# Given exercise
Identify the lines that include the word "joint", then copy all of them.

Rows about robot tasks
***

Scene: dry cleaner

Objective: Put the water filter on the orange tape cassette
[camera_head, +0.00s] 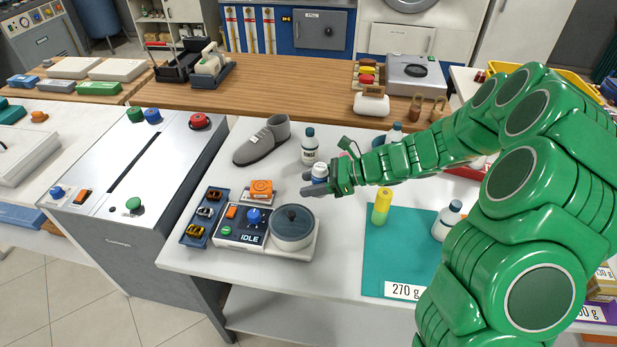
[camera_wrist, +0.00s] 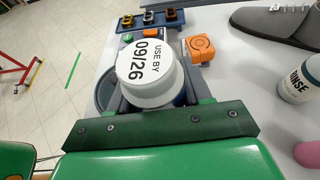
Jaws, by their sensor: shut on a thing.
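The water filter (camera_head: 319,172) is a small white cylinder with a blue band, held in my gripper (camera_head: 322,187) above the white table. The orange tape cassette (camera_head: 261,189) is a small flat block behind the grey machine, left of my gripper. In the wrist view the cassette (camera_wrist: 200,48) shows right beside the filter's top, with a round ring on its face. Nothing is seen lying on it.
The machine marked "IDLE" (camera_head: 240,238) has a round lidded pot (camera_head: 292,224) in front of my gripper. A blue tray (camera_head: 190,236) with small clips lies left. A grey shoe (camera_head: 262,143) and a white bottle (camera_head: 309,148) stand behind. A teal mat (camera_head: 385,255) lies right.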

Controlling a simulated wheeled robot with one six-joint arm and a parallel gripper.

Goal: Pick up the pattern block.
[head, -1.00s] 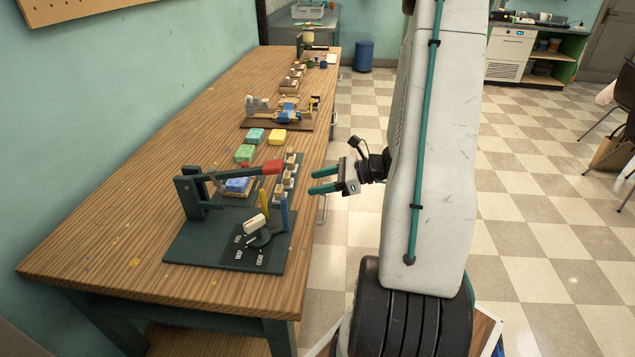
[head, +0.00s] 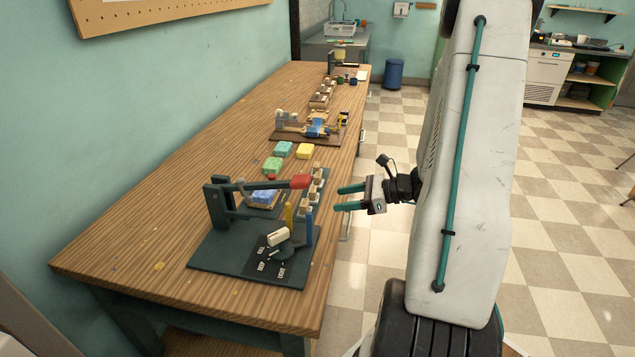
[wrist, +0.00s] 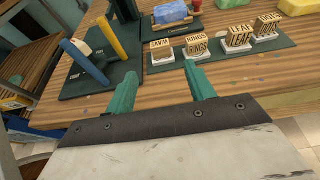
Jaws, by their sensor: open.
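Several small wooden blocks stand in a row on dark pads at the table's right edge, in the head view (head: 317,182). In the wrist view they carry dark lettering: a WAVE block (wrist: 161,52), a RINGS block (wrist: 197,46), a LEAF block (wrist: 237,38) and another block (wrist: 267,28) with unclear lettering. Which one is the pattern block I cannot tell. My gripper (head: 337,199) is open and empty, just off the table edge, fingers pointing at the row. In the wrist view its fingertips (wrist: 160,74) lie short of the WAVE and RINGS blocks, apart from them.
A dark press with a red-handled lever (head: 300,181), blue and yellow posts and a dial stands left of the row. A blue soap bar (head: 264,196) lies under its lever. Green, teal and yellow soaps (head: 305,152) lie farther back. The floor right of the table (head: 375,250) is clear.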

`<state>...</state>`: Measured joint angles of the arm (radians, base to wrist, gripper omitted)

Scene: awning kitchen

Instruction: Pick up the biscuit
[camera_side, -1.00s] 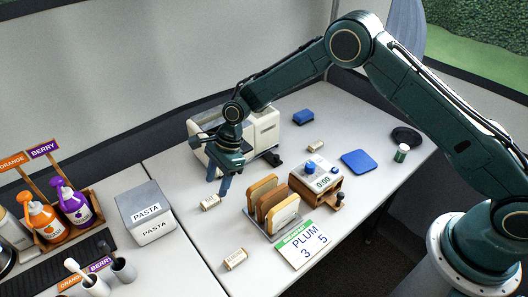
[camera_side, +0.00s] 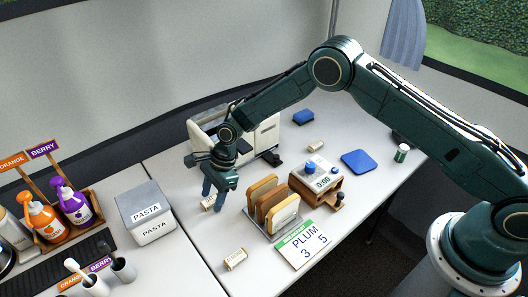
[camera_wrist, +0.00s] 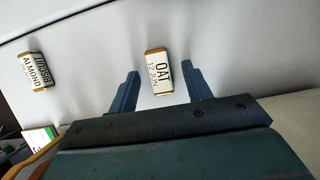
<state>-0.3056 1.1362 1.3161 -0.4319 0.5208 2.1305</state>
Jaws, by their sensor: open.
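A small packet labelled OAT (camera_wrist: 159,73) lies on the counter between my gripper's fingertips in the wrist view. In the side view this packet (camera_side: 206,203) is partly covered by the fingers. My gripper (camera_side: 212,203) is open, pointing down at it; its fingers also show in the wrist view (camera_wrist: 160,69), one on each side, with gaps to the packet. A second packet, labelled ALMOND BISCUIT (camera_wrist: 35,72), lies at the left of the wrist view and appears to be the one at the front in the side view (camera_side: 235,259).
A toast rack (camera_side: 256,222) with bread slices stands right of my gripper, with a PLUM card (camera_side: 304,244) in front. A toaster (camera_side: 265,137) is behind, a PASTA box (camera_side: 146,212) left.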

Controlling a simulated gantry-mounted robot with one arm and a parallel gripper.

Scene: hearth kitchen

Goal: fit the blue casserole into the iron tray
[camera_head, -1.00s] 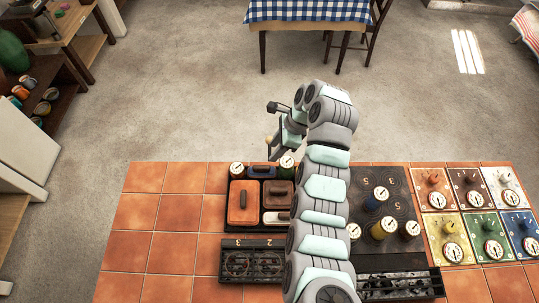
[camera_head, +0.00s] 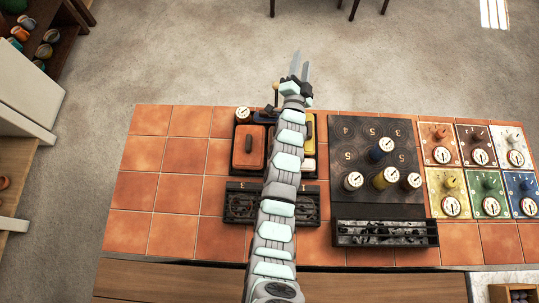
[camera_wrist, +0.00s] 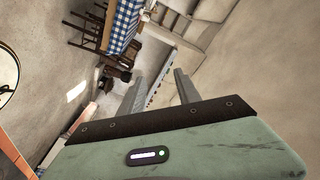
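The dark iron tray (camera_head: 245,173) stands on the tiled counter left of centre, partly covered by my arm in the head view. An orange casserole (camera_head: 248,150) fills its left side. Parts of brown, yellow and white pieces show at its right side. My gripper (camera_head: 299,70) is beyond the counter's far edge, over the floor. In the wrist view my gripper (camera_wrist: 160,85) has its two fingers apart, with nothing between them.
A dark stove plate (camera_head: 350,130) with several dial-topped jars lies to the right, coloured dial panels (camera_head: 481,157) beyond it. A burner grate (camera_head: 240,203) sits in front of the tray. The tiles at the left (camera_head: 160,185) are bare.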

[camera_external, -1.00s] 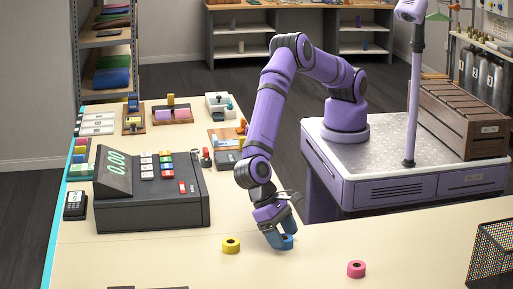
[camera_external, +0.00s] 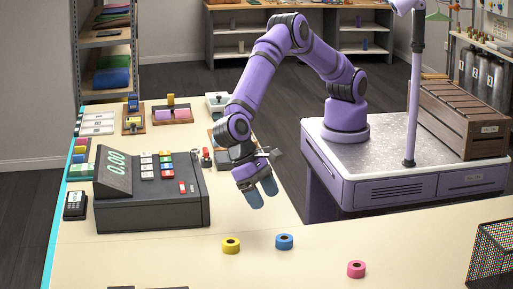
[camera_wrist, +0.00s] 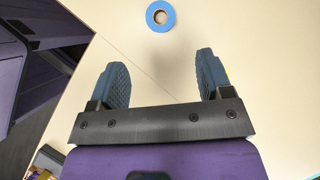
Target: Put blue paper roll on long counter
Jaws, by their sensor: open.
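The blue paper roll (camera_external: 284,241) stands on the cream long counter (camera_external: 330,262), between a yellow roll (camera_external: 231,245) and a pink roll (camera_external: 356,269). My gripper (camera_external: 262,197) is open and empty, raised above the counter, up and to the left of the blue roll in the external view. In the wrist view the blue roll (camera_wrist: 147,16) lies beyond the two open fingertips (camera_wrist: 162,62), apart from them, with its hole showing. A sliver of yellow shows behind the right finger there.
A dark cash register (camera_external: 150,190) stands on the counter to the left of my gripper. A black mesh basket (camera_external: 493,255) is at the right edge. The counter around the rolls is otherwise clear.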

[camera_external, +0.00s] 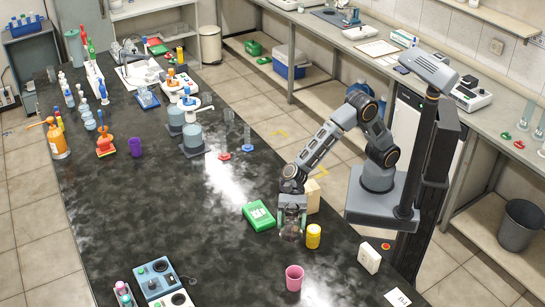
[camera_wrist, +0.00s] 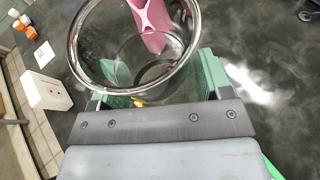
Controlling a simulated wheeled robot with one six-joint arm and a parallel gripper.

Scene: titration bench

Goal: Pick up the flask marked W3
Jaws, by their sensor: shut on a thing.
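My gripper (camera_external: 292,206) is low over the black bench, at the bench edge nearest my base. It is shut on a clear glass flask (camera_external: 291,235), which hangs below the jaws in the external view. In the wrist view, my gripper's green pads (camera_wrist: 155,92) sit on either side of the flask, and its round open rim (camera_wrist: 197,42) faces the camera. The flask looks empty. No W3 mark is readable in either view. I cannot tell whether its base touches the bench.
Close by are a green box (camera_external: 258,215), a yellow jar (camera_external: 313,236), a cream box (camera_external: 312,196) and a pink cup (camera_external: 294,277), seen through the glass in the wrist view (camera_wrist: 152,22). A white box (camera_external: 369,257) stands right. The bench left of the green box is clear.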

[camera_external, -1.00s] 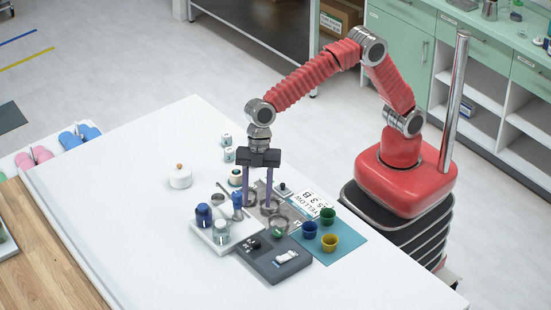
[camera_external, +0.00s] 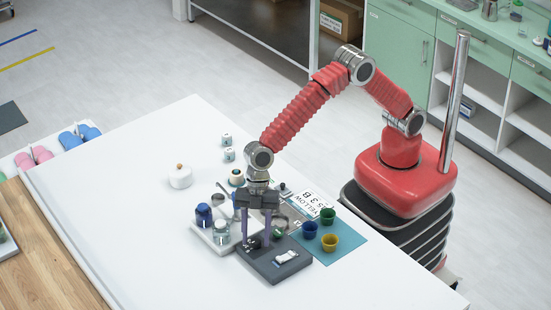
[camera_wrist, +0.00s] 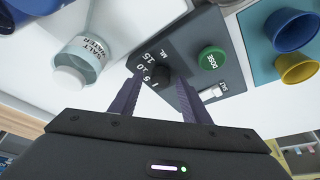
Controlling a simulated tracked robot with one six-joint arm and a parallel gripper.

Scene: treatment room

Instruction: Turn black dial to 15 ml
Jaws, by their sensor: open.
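In the external view my gripper (camera_external: 256,243) is low, pointing down over the left part of the panel (camera_external: 290,268), and the dial is hard to make out between the fingers.
A green DOSE button (camera_wrist: 211,57) and a white switch (camera_wrist: 211,95) are close to the right finger. A white tray (camera_external: 214,247) with bottles is left of the panel. Green, blue (camera_external: 309,229) and yellow cups stand on a teal mat to the right.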

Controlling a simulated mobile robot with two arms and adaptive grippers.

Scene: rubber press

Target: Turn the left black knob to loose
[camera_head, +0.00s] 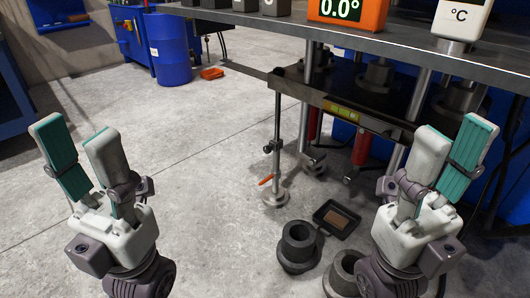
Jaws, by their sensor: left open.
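A small black knob-like clamp (272,147) sits on a thin upright rod at the left of the press. I cannot tell whether it is the left black knob of the task, or whether it is tight or loose. My left gripper (77,130) is open and empty at the left, pointing up, well to the left of the rod and apart from it. My right gripper (456,128) is at the right, in front of the press, pointing up, with its fingers apart and nothing seen between them.
The press bed (340,103) carries a yellow level. An orange 0.0° display (347,12) stands on the dark tabletop (400,42) above. Black weights (298,244) and a black tray (337,218) lie on the floor. A blue barrel (167,48) stands behind.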

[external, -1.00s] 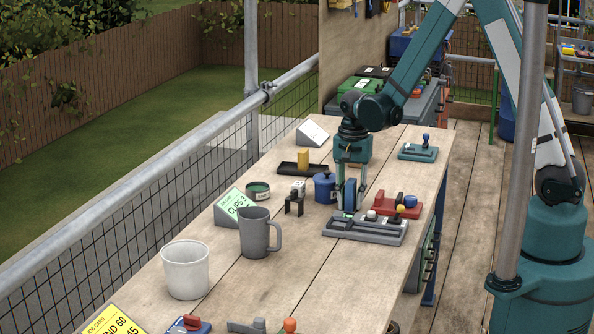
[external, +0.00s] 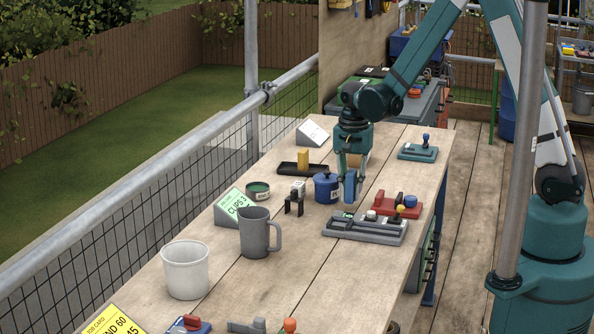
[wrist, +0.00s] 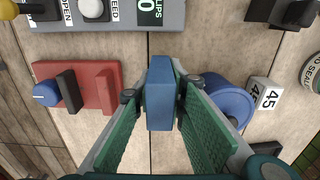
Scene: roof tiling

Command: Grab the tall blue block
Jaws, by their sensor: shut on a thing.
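The tall blue block (external: 349,188) is upright between the fingers of my gripper (external: 350,176) in the external view, beside the blue pot and behind the grey tray. In the wrist view the blue block (wrist: 160,95) stands in the middle, with the green-padded fingers of my gripper (wrist: 158,98) closed on its two sides. Its lower end appears to be a little above the bench, but the gap is hard to judge.
A grey tray with knobs (external: 365,229) lies just in front. A blue lidded pot (external: 325,188) stands close on the left, a red fixture (external: 384,206) on the right. A small black stand (external: 294,206) and a grey jug (external: 256,236) are further left.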

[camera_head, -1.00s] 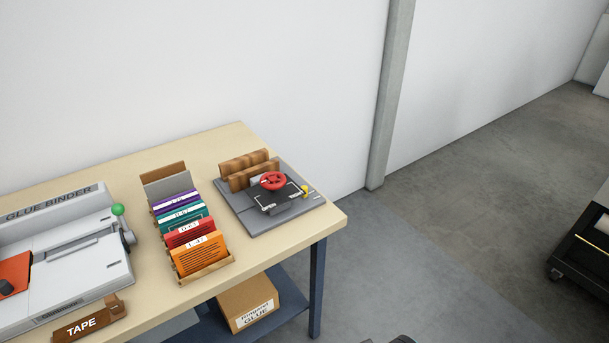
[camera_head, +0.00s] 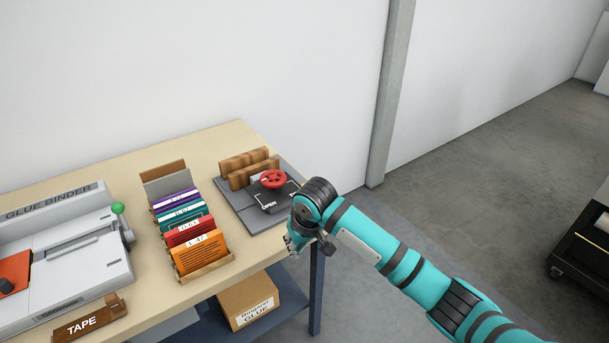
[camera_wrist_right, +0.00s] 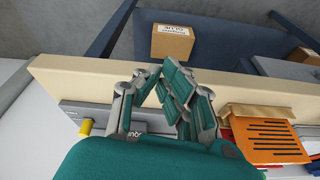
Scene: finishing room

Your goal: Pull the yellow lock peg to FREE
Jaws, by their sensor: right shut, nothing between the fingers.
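The yellow lock peg (camera_wrist_right: 86,127) shows in the right wrist view at the left, on the grey base plate of the press. In the head view my right arm hides it. The grey press base (camera_head: 238,211) with its red handwheel (camera_head: 273,179) stands at the table's right end, and an OPEN label shows on it. My right gripper (camera_head: 293,247) is at the table's front edge, in front of the press. In the right wrist view its fingers (camera_wrist_right: 168,85) are shut and empty, to the right of the peg and apart from it. My left gripper is not in view.
A wooden rack (camera_head: 206,268) of coloured cards stands left of the press. A glue binder (camera_head: 65,255) and a TAPE block (camera_head: 90,320) are further left. A cardboard glue box (camera_head: 248,303) sits on the lower shelf.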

***

# Correct output
Controlling a simulated wheeled robot with one six-joint arm and a parallel gripper.
`<state>...</state>`: Measured joint angles of the arm (radians, base to wrist, gripper omitted)
Controlling a simulated wheeled robot with one six-joint arm and a parallel gripper.
Controlling a simulated tracked robot with one six-joint arm and a parallel gripper.

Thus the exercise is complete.